(『中央公論』2023年11月号より抜粋)
『きしむ政治と科学』と『分水嶺』
──お二人とも新型コロナに関する著書があります。どのような問題意識からまとめられましたか。
牧原 政治学・行政学の研究者である私は、新型コロナ対策がどのように立案され、実行されているのか、分析してみたいと思っていました。ただし、コロナ感染拡大の渦中では、当事者である政治家や官僚は率直に語れないでしょう。一方、専門家は専門的立場から、ど真ん中の発言をしてくれるのではないか、と思いました。
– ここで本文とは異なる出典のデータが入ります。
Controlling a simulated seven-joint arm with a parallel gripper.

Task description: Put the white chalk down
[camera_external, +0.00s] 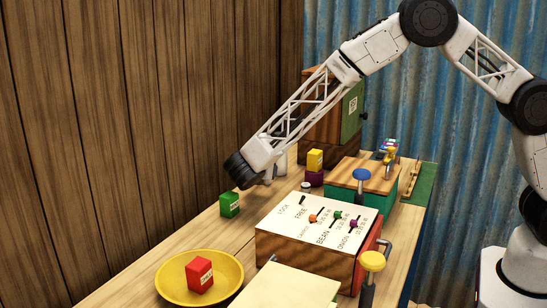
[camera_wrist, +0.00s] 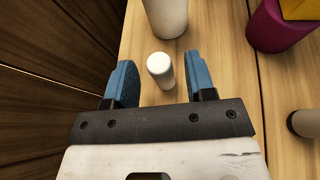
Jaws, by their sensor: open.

尾身さんら専門家たちは公式の会合以外に、非公式に勉強会を開催していたのですが、コロナ禍初期の2020年5月、この勉強会に招かれて提言をする機会がありました。専門家たちが、どのような雰囲気で、どのように議論しているのか、その一端を知ることもできていました。
私の周りからは尾身さんを含めた専門家への批判の声も聞かれたのですが、そのようなセカンドボイス、サードボイスではなく、「ファーストボイス」である尾身さんの話を聞きたかった。尾身さんという一人の人物の視点から、いわば、定点観測することで見えてくることがあります。その結果、まとめられたのが『きしむ政治と科学』です。
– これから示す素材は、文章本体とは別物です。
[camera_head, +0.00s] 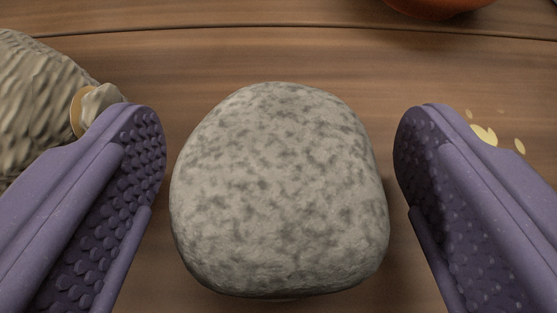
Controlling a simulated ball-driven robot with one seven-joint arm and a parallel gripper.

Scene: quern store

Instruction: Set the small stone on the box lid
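A rounded grey stone (280,195) with darker mottling lies on the brown wooden surface in the middle of the view. My gripper (280,180) is open, with one purple studded finger to the left of the stone and the other to its right. No box lid is in view.
A textured beige-grey object (35,105) stands at the left edge, close to the left finger. Part of a reddish-orange rounded thing (440,6) shows at the top right. Several small yellow flakes (485,135) lie by the right finger. The wooden surface (260,55) beyond the stone is clear.
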河合 私は、牧原さんの手法とは違い、群像劇にしたいという思いがありました。例えば、尾身さんの立場では言えないことや知りえなかったことも、他の人の視点から見れば違った景色が明らかになってくる。専門家だけではなく、対策にあたった大臣、官僚、知事らにも話を聞きました。尾身さんに批判的な人にも登場してもらい、多声的な構成としました。それが『分水嶺』です。
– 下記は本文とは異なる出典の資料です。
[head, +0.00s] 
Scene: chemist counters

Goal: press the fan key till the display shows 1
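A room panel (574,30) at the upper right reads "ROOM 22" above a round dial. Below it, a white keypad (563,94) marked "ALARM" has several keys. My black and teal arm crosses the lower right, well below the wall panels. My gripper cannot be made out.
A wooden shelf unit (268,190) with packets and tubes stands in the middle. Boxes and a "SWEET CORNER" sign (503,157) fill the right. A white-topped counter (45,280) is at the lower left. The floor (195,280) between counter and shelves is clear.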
ここで強調したいのは、私の本には牧原さんが登場していることです(笑)。牧原さんは20年5月、専門家が政権をあてにせず、自ら発信する姿勢を「前のめり」と表現した論考を発表しました。前のめりの姿勢が結果的に、政治が負うべき責任を専門家が負ってしまう一因となったと分析されました。
専門家たちは、この論考を読んで、「自分たちの立場や思いを分かってくれる人がいるんだ」と、ほっとしたそうです。牧原さんは専門家に示唆を与えたという功績があるのです。